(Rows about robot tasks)

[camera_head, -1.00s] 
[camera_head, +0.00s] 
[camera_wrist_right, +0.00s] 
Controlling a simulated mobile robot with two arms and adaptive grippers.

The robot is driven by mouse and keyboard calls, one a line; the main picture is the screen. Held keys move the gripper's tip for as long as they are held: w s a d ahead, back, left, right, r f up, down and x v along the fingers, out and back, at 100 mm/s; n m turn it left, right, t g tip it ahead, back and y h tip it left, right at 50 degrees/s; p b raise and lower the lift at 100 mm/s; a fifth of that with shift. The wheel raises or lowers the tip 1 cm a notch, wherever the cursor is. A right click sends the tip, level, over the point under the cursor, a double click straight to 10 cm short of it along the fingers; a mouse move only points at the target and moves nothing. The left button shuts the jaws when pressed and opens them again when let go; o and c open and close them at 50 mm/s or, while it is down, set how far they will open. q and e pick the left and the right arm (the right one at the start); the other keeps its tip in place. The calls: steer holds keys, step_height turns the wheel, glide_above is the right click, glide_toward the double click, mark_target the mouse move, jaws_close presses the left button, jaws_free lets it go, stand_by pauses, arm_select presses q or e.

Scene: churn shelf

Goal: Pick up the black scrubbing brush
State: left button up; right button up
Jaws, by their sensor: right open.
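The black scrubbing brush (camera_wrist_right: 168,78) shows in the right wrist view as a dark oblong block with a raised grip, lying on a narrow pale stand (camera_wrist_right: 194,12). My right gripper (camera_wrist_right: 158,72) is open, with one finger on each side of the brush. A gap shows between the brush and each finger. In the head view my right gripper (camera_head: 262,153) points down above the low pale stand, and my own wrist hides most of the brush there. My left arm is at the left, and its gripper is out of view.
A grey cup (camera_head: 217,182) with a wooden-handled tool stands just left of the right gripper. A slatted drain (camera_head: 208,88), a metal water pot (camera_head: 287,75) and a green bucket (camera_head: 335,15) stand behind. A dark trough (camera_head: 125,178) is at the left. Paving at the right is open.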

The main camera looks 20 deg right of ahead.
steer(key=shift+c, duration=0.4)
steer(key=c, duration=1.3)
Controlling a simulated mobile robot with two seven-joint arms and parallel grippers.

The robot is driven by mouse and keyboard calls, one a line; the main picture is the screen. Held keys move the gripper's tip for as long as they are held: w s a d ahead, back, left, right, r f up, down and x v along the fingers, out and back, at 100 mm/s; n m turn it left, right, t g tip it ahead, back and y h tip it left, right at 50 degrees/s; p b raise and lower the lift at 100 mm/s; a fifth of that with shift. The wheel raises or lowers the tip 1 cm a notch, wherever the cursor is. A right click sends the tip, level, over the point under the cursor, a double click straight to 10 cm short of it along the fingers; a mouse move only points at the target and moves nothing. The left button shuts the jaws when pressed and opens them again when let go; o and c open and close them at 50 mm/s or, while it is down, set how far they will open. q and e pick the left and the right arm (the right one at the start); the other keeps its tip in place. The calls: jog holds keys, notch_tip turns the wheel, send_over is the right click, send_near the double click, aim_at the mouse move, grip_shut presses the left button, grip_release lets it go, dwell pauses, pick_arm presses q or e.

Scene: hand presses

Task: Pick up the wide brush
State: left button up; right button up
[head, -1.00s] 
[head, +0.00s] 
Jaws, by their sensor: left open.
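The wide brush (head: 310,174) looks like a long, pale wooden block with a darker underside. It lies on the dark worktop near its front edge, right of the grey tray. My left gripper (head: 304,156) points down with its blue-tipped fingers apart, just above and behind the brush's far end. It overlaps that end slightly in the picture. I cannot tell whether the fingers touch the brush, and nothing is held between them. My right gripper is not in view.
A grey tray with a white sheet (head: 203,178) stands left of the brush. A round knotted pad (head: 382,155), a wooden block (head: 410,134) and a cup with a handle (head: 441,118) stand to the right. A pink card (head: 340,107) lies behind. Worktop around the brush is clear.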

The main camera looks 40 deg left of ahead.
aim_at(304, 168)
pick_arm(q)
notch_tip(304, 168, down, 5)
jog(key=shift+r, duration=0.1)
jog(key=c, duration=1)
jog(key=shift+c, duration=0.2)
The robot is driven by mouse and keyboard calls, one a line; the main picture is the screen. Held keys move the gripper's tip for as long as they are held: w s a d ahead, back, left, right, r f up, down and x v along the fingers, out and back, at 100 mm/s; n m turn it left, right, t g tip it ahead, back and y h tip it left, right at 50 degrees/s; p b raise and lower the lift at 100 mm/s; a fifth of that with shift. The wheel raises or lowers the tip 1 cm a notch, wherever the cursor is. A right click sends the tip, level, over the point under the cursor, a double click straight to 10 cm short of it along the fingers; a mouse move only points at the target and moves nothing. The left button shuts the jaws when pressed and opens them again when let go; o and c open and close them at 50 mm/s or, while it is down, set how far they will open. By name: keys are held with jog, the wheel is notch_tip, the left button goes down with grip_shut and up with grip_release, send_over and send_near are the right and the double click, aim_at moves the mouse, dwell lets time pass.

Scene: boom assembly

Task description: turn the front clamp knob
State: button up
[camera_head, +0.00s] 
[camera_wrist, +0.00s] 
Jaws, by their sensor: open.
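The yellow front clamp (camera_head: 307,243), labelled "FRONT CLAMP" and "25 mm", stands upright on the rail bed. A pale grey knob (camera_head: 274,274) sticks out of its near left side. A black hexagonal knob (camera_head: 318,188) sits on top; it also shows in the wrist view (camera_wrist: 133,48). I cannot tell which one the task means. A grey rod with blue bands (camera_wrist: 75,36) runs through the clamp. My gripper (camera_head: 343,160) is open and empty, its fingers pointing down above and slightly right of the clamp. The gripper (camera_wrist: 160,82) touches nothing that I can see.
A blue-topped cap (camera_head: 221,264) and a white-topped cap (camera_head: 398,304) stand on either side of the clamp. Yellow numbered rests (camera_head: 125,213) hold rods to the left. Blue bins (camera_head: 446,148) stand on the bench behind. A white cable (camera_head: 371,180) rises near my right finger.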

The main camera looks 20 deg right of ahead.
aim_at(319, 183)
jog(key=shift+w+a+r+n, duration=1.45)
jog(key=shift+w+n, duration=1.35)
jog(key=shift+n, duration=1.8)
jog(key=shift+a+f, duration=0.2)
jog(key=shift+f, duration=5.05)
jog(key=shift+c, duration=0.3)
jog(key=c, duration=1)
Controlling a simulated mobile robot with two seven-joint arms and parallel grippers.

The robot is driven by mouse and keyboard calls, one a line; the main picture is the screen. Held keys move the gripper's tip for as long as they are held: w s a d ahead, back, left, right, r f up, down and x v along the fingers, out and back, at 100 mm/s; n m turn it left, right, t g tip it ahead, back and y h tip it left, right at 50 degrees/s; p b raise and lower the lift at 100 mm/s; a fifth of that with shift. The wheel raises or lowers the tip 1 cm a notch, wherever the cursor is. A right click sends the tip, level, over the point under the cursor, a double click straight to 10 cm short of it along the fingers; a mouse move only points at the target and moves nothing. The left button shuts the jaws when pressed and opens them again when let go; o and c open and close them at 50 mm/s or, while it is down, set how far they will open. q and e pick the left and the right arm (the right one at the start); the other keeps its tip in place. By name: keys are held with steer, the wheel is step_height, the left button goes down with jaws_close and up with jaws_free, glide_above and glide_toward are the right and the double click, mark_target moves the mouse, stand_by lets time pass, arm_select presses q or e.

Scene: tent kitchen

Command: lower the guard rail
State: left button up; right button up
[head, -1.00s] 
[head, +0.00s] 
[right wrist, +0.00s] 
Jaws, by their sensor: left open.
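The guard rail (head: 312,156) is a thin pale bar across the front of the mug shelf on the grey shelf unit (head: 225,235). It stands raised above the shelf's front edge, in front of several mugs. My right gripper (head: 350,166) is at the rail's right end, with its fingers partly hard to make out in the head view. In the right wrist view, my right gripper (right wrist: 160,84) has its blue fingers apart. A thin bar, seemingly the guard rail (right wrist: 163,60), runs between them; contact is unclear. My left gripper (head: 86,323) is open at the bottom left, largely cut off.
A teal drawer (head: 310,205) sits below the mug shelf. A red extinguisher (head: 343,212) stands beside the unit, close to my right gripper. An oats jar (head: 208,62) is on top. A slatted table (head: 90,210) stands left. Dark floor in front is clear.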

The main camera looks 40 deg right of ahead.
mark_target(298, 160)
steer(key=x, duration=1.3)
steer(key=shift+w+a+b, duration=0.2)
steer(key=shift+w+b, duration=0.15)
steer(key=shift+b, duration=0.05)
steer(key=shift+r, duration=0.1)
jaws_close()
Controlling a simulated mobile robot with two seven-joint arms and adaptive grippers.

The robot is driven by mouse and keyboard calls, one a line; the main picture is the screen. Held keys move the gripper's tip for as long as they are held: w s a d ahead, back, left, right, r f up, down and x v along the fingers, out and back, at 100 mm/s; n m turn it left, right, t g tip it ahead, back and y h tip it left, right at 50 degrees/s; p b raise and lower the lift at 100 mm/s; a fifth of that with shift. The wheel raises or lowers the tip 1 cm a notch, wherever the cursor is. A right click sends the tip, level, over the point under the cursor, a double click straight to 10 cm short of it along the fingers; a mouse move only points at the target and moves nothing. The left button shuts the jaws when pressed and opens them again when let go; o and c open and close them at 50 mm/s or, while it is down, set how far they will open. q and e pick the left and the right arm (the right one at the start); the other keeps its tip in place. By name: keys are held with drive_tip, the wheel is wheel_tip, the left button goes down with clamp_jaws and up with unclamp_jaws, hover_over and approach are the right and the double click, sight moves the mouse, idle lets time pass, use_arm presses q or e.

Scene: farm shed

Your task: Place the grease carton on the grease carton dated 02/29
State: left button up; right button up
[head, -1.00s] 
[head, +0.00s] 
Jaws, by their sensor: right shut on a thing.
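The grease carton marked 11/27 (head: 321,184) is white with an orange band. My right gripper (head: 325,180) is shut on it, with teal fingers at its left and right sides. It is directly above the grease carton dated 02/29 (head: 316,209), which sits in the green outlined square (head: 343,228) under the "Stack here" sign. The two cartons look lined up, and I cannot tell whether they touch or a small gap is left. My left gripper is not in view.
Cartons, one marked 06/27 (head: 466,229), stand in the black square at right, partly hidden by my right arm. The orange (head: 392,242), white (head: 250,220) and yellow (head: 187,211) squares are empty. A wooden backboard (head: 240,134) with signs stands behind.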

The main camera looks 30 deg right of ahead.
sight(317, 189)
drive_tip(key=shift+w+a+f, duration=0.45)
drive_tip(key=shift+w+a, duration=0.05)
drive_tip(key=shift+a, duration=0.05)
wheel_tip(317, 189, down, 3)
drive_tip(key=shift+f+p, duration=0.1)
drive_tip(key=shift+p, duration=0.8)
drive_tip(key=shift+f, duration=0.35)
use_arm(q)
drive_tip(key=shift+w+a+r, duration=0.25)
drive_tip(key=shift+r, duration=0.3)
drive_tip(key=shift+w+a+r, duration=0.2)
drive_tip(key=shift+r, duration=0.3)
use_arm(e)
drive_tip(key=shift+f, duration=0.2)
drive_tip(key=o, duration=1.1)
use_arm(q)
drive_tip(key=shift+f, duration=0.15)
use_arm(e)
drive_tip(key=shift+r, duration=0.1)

WORK TO DO ▸
Your task is to reproduce exactly the lines beginning at the line containing "pauses, arm_select presses q or e." and ending at the line containing "Goal: Pick up the black scrubbing brush", inclusive.

SOLUTION TO THIS PROBLEM ▸
The robot is driven by mouse and keyboard calls, one a line; the main picture is the screen. Held keys move the gripper's tip for as long as they are held: w s a d ahead, back, left, right, r f up, down and x v along the fingers, out and back, at 100 mm/s; n m turn it left, right, t g tip it ahead, back and y h tip it left, right at 50 degrees/s; p b raise and lower the lift at 100 mm/s; a fifth of that with shift. The wheel raises or lowers the tip 1 cm a notch, wherever the cursor is. A right click sends the tip, level, over the point under the cursor, a double click straight to 10 cm short of it along the fingers; a mouse move only points at the target and moves nothing. The left button shuts the jaws when pressed and opens them again when let go; o and c open and close them at 50 mm/s or, while it is down, set how far they will open. q and e pick the left and the right arm (the right one at the start); the other keeps its tip in place. The calls: steer holds keys, step_height turns the wheel, glide_above is the right click, glide_toward the double click, mark_target the mouse move, jaws_close presses the left button, jaws_free lets it go, stand_by pauses, arm_select presses q or e.

Scene: churn shelf

Goal: Pick up the black scrubbing brush

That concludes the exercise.